14 As to the relief sought by Mrs [CPJ], the primary judge rejected the Minister’s submission that the Minister’s consideration of the possible exercise of his powers under s 501A(2) was a factor operating to prevent the grant of the visa under s 65(1)(a)(iii) of the Act; rather, his Honour held that the grant of the protection visa was not prevented by s 501A(2) unless and until the Minister refused to grant the visa (at [82]). Given the length of time over which Mrs [CPJ] had been deprived of her liberty awaiting a final decision and there being no obstacle to that decision being made aside from the possible use of s 501A(2), the primary judge was also satisfied there was sufficient urgency to justify imposing a time limit for the Minister to make a decision on whether or not to grant the visa under s 65(1)(a) (primary judge at [84]). In this regard, the Minister’s legal representatives had confirmed that no criteria remained to be determined for the grant of the appellant’s protection visa application under s 65(1)(a) subject to the Minister’s consideration of whether he would exercise his powers under s 501A(2) of the Act (primary judge at [47]).
15 The primary judge also held that it was appropriate to make the declaration sought by Mrs [CPJ], namely, that the Minister’s consideration of whether he will exercise his power under s 501A(2) does not prevent the grant of the visa (at [85]-[87]).
16 In the circumstances, therefore, the primary judge made orders as follows:
1. It be declared that in respect of the notice of intention to consider refusal to grant a protection visa under s 501A(2) of the Migration Act 1958 (Cth) that the second respondent, acting personally, gave to the applicant on 17 October 2019 any conduct preparatory to the making, or consideration, of such a refusal does not prevent, within the meaning of s 65(1)(a) of the Act, the grant of a protection (subclass 866) visa to the applicant.
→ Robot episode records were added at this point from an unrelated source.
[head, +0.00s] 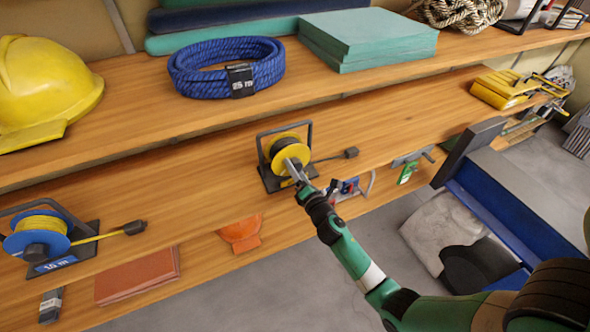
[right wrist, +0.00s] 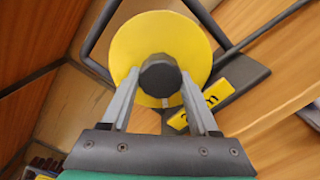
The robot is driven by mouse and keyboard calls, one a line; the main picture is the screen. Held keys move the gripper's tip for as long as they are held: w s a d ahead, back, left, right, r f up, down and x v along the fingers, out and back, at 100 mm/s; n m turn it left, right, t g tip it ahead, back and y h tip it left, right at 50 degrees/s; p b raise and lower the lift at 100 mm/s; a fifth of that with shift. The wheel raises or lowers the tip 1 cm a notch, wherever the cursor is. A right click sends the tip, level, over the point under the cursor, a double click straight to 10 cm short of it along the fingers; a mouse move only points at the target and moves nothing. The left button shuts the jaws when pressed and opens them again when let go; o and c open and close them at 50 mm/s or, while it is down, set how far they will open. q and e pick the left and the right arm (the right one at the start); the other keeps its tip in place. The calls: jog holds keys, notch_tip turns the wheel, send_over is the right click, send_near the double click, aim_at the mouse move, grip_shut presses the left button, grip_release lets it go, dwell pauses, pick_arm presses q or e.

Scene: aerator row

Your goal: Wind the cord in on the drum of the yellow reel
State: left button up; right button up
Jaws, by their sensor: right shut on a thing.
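The yellow reel (head: 284,146) stands on the middle wooden shelf in a dark frame, and its yellow disc (right wrist: 128,45) fills the upper middle of the right wrist view. A dark knob (right wrist: 160,77) sits at the disc's centre. My right gripper (right wrist: 160,88) is shut on this knob, one finger on each side. In the head view my right gripper (head: 297,170) covers part of the reel's front. A dark cord runs right from the reel to a plug (head: 351,153) on the shelf. The drum is mostly hidden. My left gripper is not in view.
A blue reel (head: 38,236) with yellow cord stands at the left of the same shelf. A coiled blue rope (head: 228,66) and green boards (head: 368,38) lie on the shelf above.

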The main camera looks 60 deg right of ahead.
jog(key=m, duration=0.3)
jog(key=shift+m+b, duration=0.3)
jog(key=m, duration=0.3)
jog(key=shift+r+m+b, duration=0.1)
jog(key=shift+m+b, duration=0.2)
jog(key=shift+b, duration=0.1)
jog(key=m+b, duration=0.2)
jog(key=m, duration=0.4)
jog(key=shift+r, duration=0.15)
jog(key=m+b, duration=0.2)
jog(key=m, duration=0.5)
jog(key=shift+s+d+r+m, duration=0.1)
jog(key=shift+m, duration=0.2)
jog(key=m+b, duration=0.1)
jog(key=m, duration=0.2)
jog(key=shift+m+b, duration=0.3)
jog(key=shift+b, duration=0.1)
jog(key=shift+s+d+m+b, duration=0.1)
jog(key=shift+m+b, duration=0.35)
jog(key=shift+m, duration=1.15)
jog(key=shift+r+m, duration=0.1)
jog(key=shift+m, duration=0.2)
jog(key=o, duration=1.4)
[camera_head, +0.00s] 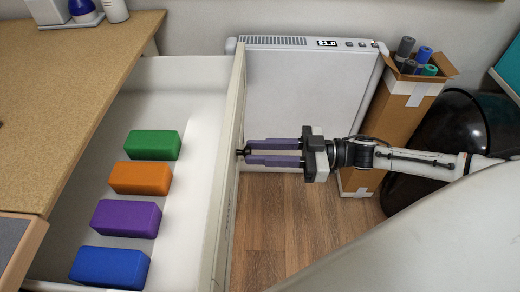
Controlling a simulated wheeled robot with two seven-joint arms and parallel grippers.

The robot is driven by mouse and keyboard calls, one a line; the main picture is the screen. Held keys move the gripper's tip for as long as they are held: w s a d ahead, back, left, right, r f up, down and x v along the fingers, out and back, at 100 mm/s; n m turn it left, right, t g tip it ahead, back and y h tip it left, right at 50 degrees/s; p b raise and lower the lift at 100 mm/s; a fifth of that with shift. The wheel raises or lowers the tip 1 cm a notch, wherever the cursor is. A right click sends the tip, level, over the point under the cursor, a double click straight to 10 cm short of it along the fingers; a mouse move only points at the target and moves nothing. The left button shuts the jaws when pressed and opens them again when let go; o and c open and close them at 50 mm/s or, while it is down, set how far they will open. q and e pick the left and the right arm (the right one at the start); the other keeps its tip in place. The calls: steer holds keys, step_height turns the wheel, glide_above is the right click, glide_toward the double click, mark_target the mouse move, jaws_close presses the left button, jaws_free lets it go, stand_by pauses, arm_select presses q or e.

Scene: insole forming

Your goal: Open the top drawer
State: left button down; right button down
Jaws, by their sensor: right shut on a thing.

2. The second respondent determine the applicant’s application for a protection (subclass 866) visa pursuant to s 65 of the Migration Act 1958 (Cth) according to law on or before 6 December 2019.
3. The second respondent pay the applicant’s costs.
3. REASONS FOR DISMISSING THE APPEAL
17 The issues which the Minister seeks to agitate on the appeals may be summarised as follows:
(1) whether the AAT proceeded on a misconstruction of its review function under s 43(1) of the Administrative Appeals Tribunal Act 1975 (Cth) (AAT Act) in refusing or failing to consider whether Mrs [CPJ] did not satisfy the “character test” in s 501(1) of the Act by reference to s 501(6)(c);
(2) alternatively whether the AAT erred in directing that upon reconsideration, the Minister was not able to refuse the visa under s 501(1) of the Act when the other aspects of the character test under s 501(6) had not been considered by the AAT or the Minister;
(3) whether the primary judge erred by construing s 65(1)(a)(iii) of the Act to mean that it did not apply to prevent the grant of a visa in circumstances where the Minister was considering the possible exercise of his powers under s 501A of the Act;
(4) whether the primary judge erred by making a declaration as to the construction of s 65(1)(a)(iii) of the Act when that declaration had no utility in the proceeding and was not correct; and
(5) whether the primary judge erred in ordering the Minister to determine Mrs [CPJ]’s application for the visa pursuant to s 65 of the Act on or before 6 December 2019 on the basis that the Federal Court has no original jurisdiction in relation to a decision under s 65 save in the circumstances referred to in s 476A(1)(a) of the Act.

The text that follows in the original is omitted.